The 17 men were mainly of South Asian descent and most were in their teens or early 20's. One of the men was 30 years old and the oldest was 43 years old, police officials said. None of them had any known affiliation with Al Qaeda.


[...]The F.B.I. issued a statement on Saturday saying there was a "preliminary indication" that some of the Canadian subjects might have had "limited contact" with two people from Georgia who were recently arrested. Those two were Ehsanul Islam Sadequee, 19, an American of Bangladeshi descent, and Syed Haris Ahmed, 21, a Pakistani-born American.


Law-enforcement officials said they had made "casing" videos of various sites in Washington, D.C., and have said that their case was linked to the arrests of several men in Britain last fall, and that the two were believed to have met with "like-minded Islamic extremists " in Canada in March 2005.


A counterterrorism official in the United States said that while there was contact between the Georgia men earlier this year and those arrested in Canada on Friday, there was no evidence that the Georgia suspects were involved in the bombing plot.


[...]Tarek Fatah, the communications director of the Muslim Canadian Congress, a national group, said that Mr. Jamal, the oldest of the suspects, is a well-known and fiery figure in the Toronto area's South Asian community, and that he was the imam of the Ar-Rahman Quran Learning Center, a mosque in a rented industrial building in Mississauga.


[...]Luc Portelance, the assistant director of operations at the Canadian intelligence agency, said the group's members "appear to have become adherents of a violent ideology inspired by Al Qaeda." The police official, however, said that there was no evidence of links between the two groups.

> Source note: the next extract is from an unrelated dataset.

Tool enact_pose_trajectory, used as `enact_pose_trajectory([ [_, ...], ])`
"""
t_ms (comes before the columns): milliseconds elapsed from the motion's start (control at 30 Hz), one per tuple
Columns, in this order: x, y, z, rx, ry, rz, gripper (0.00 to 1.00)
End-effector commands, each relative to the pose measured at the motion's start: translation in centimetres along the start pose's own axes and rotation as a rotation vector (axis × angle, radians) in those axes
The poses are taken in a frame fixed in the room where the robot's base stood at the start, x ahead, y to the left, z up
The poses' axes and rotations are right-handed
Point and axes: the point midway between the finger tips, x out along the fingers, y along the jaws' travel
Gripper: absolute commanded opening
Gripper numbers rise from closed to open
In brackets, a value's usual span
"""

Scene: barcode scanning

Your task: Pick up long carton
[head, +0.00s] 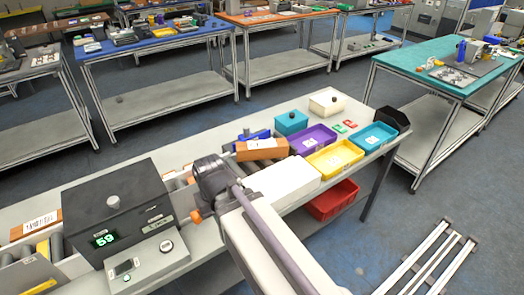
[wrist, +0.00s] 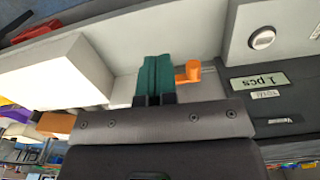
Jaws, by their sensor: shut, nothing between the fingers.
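A brown carton (head: 262,149) with a white label lies beyond my arm, beside a blue object. A brown patch at the left of the wrist view (wrist: 55,122) looks like the same carton. Another brown carton with a label (head: 40,224) lies at the far left by the rollers. I cannot tell for certain which is the long carton. In the wrist view, the green fingers of my gripper (wrist: 153,82) are shut together and empty, apart from both cartons. In the head view my arm hides the fingers.
A white block (head: 284,182) stands right of my wrist, and close left of the fingers in the wrist view. A dark box with a green display (head: 125,212) stands left. Purple (head: 305,139), yellow (head: 334,159) and teal (head: 374,136) bins fill the right end.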

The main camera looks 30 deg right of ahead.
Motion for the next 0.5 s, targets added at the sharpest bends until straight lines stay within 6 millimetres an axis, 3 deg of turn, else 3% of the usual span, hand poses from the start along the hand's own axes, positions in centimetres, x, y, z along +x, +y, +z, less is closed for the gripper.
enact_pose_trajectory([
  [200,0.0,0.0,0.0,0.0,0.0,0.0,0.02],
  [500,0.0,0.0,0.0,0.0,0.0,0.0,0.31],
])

Alvin Chand, the brother of suspect Steven Vikash Chand, dismissed the police allegations outside the courthouse. "He's not a terrorist, come on, he's a Canadian citizen" Mr. Chand said, The Canadian Press reported. "The people that were arrested are good people. They go to the mosque. They go to school, go to college." MORE

1 comment:

PoliticalCritic said...

The only part I don't understand is why [someone] would want to bomb Canada. Canada doesn't really get involved in a lot of international conflicts. They are typically friends to all. They wouldn't even commit troops to Iraq.